Many people are going to be interacting with a smart speaker for the first time this Christmas, so improvements to the capabilities of those speakers’ voice assistants (especially for music) are notable, to say the least. So its time to focus on to Amazon Alexa’s latest new features, which add to its music-discovery capabilities in an interesting way.
Amazon is primarily trying to stick to a proper conversation: rather than making a single request (‘Alexa, play Drake’ or ‘Alexa, play Christmas songs’ etc) people will not be able to start a request with ‘Alexa, help me find…’. For example, ‘help me find dinner music’ or ‘help me find a holiday playlist’. Alexa will then ask some more questions to fine-tune whatever it eventually plays in response.
Amazon is also expected to soon launch an ‘Alexa, recommend some new music’ command as well as ‘Alexa, what should I play?’ – in both cases, Alexa will also follow up with more questions, using the answers and its existing data on your listening habits to refine its recommendations. Meanwhile, new commands including ‘Alexa, I like this song’ and ‘Alexa, I don’t like this’ will also help people to tune Alexa’s understanding of their tastes – complete with a follow-up ‘Alexa, play music I like’ command to focus playback on songs that have this seal of approval and a personal touch.

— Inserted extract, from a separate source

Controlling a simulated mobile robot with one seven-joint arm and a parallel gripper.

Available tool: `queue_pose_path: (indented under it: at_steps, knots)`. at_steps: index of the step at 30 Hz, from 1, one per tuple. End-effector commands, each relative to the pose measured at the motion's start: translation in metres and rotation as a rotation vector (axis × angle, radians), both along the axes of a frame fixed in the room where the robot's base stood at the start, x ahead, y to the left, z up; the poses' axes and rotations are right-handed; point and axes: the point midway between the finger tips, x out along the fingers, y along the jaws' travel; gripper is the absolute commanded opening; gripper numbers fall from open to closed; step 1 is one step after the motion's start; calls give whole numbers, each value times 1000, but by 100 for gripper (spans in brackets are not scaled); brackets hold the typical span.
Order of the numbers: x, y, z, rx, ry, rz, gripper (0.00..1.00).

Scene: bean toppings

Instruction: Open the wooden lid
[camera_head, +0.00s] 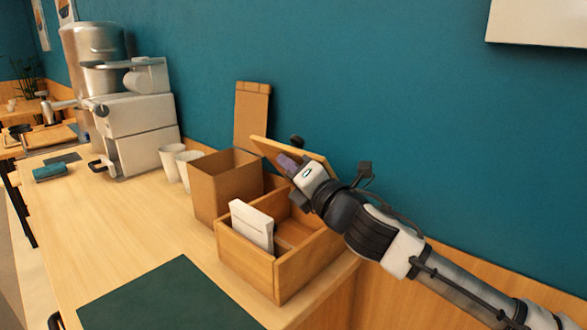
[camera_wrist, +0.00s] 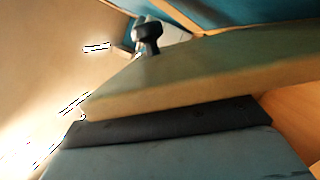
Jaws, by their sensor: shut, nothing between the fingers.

This is all fun for owners of Echos and other Alexa-powered devices, as is the nudge towards a generic ‘Alexa, play music’ command that will use the new conversational features, as well as that archive of listening data. This is a concept that’s been talked about and explored a lot, from Spotify’s Paul Lamere
dreaming of “a music player where you hit the play button” back in 2014 to Deezer’s early
launch of its ‘Flow’ feature the same year.
Loudest take
In the smart-speaker context, the thought of people’s commands getting simpler and more general, requiring the recommendation algorithms to be even smarter, is a necessary trend. But if you’re one of the growing number of label staff tasked with trying to better understand (if not quite reverse-engineer) these algorithms, or to understand how to give your music the best chance of being chosen by Alexa or Google Assistant, or Siri…as they get more conversational with their users – and smarter about interpreting their listening habits, you've got your job cut out. Smart speakers are going to get more humane and that's as fickle as human beings could be.